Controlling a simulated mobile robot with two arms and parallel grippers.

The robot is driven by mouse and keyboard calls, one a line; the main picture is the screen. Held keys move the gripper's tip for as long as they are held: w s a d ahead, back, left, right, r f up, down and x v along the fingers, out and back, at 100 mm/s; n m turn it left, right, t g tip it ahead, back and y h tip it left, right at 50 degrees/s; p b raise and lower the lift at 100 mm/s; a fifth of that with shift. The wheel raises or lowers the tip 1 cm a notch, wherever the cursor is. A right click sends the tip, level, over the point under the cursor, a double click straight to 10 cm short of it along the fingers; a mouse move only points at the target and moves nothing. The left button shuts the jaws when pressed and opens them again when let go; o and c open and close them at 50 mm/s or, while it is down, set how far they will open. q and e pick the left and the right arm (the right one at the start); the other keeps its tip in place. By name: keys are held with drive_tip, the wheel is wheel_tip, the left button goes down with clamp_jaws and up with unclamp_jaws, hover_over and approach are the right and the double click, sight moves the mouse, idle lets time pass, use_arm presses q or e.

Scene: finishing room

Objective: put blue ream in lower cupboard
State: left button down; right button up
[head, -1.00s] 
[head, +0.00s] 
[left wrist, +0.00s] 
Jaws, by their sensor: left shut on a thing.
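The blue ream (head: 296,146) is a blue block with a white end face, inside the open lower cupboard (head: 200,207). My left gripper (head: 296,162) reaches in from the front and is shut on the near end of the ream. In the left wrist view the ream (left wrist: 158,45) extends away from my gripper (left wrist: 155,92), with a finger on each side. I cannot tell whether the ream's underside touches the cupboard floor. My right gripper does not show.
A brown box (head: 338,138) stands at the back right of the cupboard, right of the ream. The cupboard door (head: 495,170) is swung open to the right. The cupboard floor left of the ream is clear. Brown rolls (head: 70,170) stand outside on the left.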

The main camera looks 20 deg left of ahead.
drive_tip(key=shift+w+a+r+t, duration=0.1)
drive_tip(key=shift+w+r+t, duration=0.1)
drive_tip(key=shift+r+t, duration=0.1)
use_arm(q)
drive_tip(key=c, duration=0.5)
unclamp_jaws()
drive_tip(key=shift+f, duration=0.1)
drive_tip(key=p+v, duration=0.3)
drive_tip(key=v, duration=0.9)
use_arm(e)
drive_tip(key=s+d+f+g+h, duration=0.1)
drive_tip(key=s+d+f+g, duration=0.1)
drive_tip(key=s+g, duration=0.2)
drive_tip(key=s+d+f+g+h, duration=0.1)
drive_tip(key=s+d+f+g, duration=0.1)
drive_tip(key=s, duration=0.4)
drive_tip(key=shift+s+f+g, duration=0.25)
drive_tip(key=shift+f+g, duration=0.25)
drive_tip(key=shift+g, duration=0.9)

◇ ◇ ◇

Isolate each line of the listing above that includes "robot". Copy it.

Controlling a simulated mobile robot with two arms and parallel grippers.
The robot is driven by mouse and keyboard calls, one a line; the main picture is the screen. Held keys move the gripper's tip for as long as they are held: w s a d ahead, back, left, right, r f up, down and x v along the fingers, out and back, at 100 mm/s; n m turn it left, right, t g tip it ahead, back and y h tip it left, right at 50 degrees/s; p b raise and lower the lift at 100 mm/s; a fifth of that with shift. The wheel raises or lowers the tip 1 cm a notch, wherever the cursor is. A right click sends the tip, level, over the point under the cursor, a double click straight to 10 cm short of it along the fingers; a mouse move only points at the target and moves nothing. The left button shuts the jaws when pressed and opens them again when let go; o and c open and close them at 50 mm/s or, while it is down, set how far they will open. q and e pick the left and the right arm (the right one at the start); the other keeps its tip in place. By name: keys are held with drive_tip, the wheel is wheel_tip, the left button goes down with clamp_jaws and up with unclamp_jaws, hover_over and approach are the right and the double click, sight moves the mouse, idle lets time pass, use_arm presses q or e.

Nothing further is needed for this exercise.